3. The influence of alloying elements on the quality of steel
Titanium is widely used in the production of ultra-low carbon steel, and the total iron content in sponge titanium of different grades (grade A and grade B) has been tested. Brand A contains sintered iron and sponge-like iron, with iron content of 390 ppm and 450 ppm, respectively. The total iron content of sponge titanium of brand B is 100 ppm. Titanium is usually added in the final stage of RH treatment, so the addition of titanium will affect the quality of molten steel. Experiments have confirmed that titanium in brand A leads to a higher nozzle clogging index than titanium in brand B. Correspondingly, the waste rate caused by inclusions in brand A is also higher than that in brand B. In order to reduce the quality problems caused by the addition of alloys, the quality of the alloys should be properly tested.
4. Conclusion
In order to meet the demand for high-quality ultra-low carbon steel, the converter double slag operation has been developed. Considering the phosphorus content of the molten steel at the end of the blowing can further optimize the double slag operation, thereby improving the deoxidation effect and productivity of steel slag. In order to reduce operating variables, combined with double slag operation, combined with production costs and operating variables, it is recommended that the appropriate converter furnace age is 5500 to 6000 furnaces.

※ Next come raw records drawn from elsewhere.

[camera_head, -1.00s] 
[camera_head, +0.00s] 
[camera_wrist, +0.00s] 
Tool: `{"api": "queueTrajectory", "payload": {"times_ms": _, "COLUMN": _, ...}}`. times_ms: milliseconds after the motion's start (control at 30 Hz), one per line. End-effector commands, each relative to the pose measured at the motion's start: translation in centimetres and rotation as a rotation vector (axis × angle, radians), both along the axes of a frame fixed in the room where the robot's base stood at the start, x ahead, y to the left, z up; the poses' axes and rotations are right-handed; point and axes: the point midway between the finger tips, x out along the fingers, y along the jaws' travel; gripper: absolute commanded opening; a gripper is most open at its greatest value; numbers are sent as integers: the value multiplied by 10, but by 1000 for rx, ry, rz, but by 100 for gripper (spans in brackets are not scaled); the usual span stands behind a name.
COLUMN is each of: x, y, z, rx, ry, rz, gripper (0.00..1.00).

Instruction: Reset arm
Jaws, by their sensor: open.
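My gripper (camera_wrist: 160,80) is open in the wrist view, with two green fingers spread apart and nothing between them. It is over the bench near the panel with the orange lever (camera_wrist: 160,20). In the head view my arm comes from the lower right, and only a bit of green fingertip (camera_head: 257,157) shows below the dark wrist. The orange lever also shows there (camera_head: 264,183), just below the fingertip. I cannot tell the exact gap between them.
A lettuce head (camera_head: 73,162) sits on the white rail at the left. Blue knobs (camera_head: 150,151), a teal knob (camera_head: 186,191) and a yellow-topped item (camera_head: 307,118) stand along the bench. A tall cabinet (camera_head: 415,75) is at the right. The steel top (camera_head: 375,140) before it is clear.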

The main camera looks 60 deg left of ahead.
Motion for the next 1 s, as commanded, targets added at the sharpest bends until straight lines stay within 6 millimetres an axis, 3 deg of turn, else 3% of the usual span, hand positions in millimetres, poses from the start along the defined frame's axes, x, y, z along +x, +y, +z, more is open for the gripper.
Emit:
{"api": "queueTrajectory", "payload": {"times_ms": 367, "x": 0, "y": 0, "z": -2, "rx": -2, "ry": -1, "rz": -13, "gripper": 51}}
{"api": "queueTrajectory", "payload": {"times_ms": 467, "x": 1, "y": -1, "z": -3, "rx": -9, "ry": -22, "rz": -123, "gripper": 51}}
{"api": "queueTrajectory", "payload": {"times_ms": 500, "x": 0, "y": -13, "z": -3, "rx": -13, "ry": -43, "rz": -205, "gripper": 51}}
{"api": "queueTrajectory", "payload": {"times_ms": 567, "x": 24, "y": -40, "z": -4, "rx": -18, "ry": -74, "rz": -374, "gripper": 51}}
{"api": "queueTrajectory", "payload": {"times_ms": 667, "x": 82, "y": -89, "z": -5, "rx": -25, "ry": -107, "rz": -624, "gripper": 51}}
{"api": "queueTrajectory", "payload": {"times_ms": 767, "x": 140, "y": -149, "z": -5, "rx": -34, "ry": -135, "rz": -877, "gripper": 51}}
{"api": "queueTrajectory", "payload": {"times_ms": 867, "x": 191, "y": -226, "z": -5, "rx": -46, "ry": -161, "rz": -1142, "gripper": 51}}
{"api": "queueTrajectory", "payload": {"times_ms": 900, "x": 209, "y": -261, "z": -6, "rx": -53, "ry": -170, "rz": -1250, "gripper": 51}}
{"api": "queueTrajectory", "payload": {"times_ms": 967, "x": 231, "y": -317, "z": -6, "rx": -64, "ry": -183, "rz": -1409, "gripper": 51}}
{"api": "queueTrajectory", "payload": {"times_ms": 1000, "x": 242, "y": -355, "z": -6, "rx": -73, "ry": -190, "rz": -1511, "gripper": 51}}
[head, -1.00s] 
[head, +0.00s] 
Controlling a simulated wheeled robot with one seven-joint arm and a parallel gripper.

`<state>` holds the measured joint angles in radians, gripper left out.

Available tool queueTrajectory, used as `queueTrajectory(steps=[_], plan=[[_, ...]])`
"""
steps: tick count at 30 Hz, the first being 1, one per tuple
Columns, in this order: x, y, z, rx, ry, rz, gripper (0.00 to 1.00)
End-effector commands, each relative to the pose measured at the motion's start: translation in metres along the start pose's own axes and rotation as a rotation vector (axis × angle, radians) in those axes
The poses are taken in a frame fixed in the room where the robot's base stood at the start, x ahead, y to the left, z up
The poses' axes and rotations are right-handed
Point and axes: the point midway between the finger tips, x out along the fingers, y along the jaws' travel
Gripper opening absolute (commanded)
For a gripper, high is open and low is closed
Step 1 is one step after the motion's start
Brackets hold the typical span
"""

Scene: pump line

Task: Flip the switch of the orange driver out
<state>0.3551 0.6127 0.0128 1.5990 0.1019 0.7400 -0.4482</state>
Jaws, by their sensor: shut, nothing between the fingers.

Deoxidizing steel slag in the blowing station and the RH process can reduce the oxidation of molten steel. In the gas blowing station, the lower total iron content in the slag should be considered for deoxidation of steel slag, and proper free oxygen should be left in the slag to avoid blowing oxygen again due to insufficient free oxygen during the RH carbon reduction operation. After deoxidizing the steel slag after RH treatment, adding steel slag deoxidizer and aluminum can powder can reduce the total iron content in the slag.
The titanium content in ferroalloy or molten steel additives also affects the quality of ultra-low carbon steel. If the sponge titanium alloy contains high free oxygen, there will be a high nozzle clogging rate and reject rate for some specific steel grades.